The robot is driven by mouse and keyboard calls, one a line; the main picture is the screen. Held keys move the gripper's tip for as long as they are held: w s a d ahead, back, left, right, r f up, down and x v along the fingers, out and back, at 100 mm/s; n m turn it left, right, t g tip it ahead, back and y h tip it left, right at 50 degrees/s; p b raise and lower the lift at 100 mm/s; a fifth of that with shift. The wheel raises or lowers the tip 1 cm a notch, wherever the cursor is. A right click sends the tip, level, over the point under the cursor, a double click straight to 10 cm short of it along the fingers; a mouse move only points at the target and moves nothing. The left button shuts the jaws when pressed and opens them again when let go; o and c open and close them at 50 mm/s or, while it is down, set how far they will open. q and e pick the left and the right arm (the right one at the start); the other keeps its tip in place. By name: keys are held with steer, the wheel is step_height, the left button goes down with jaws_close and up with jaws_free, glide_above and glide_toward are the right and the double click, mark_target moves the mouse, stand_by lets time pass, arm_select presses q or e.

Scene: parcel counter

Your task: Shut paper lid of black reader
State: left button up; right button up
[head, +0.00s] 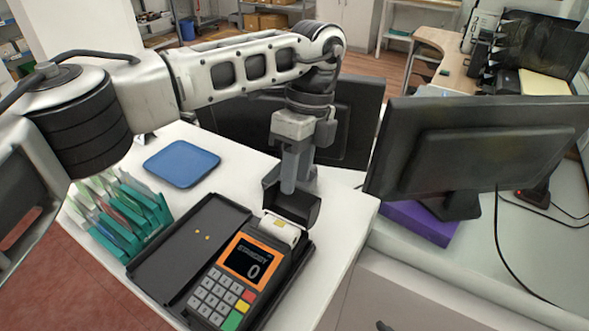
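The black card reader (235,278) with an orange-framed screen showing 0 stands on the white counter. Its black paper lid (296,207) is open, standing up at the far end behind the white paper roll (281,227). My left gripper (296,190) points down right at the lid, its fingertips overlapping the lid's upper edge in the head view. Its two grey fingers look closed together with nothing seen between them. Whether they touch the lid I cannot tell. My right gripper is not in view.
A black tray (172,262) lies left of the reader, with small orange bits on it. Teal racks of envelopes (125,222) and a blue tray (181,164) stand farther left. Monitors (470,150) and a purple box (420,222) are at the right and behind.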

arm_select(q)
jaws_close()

▶ Problem requirements:
Set down the complete material exactly, but do not include the images.

▶ Solution for this problem:
The robot is driven by mouse and keyboard calls, one a line; the main picture is the screen. Held keys move the gripper's tip for as long as they are held: w s a d ahead, back, left, right, r f up, down and x v along the fingers, out and back, at 100 mm/s; n m turn it left, right, t g tip it ahead, back and y h tip it left, right at 50 degrees/s; p b raise and lower the lift at 100 mm/s; a fifth of that with shift. The wheel raises or lowers the tip 1 cm a notch, wherever the cursor is. A right click sends the tip, level, over the point under the cursor, a double click straight to 10 cm short of it along the fingers; a mouse move only points at the target and moves nothing. The left button shuts the jaws when pressed and opens them again when let go; o and c open and close them at 50 mm/s or, while it is down, set how far they will open. q and e pick the left and the right arm (the right one at the start); the other keeps its tip in place. By name: keys are held with steer, the wheel is step_height, the left button goes down with jaws_close and up with jaws_free, glide_above and glide_toward are the right and the double click, mark_target moves the mouse, stand_by lets time pass, arm_select presses q or e.

Scene: parcel counter

Your task: Shut paper lid of black reader
State: left button up; right button up
[head, +0.00s] 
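The black card reader (235,278) with an orange-framed screen showing 0 stands on the white counter. Its black paper lid (296,207) is open, standing up at the far end behind the white paper roll (281,227). My left gripper (296,190) points down right at the lid, its fingertips overlapping the lid's upper edge in the head view. Its two grey fingers look closed together with nothing seen between them. Whether they touch the lid I cannot tell. My right gripper is not in view.
A black tray (172,262) lies left of the reader, with small orange bits on it. Teal racks of envelopes (125,222) and a blue tray (181,164) stand farther left. Monitors (470,150) and a purple box (420,222) are at the right and behind.

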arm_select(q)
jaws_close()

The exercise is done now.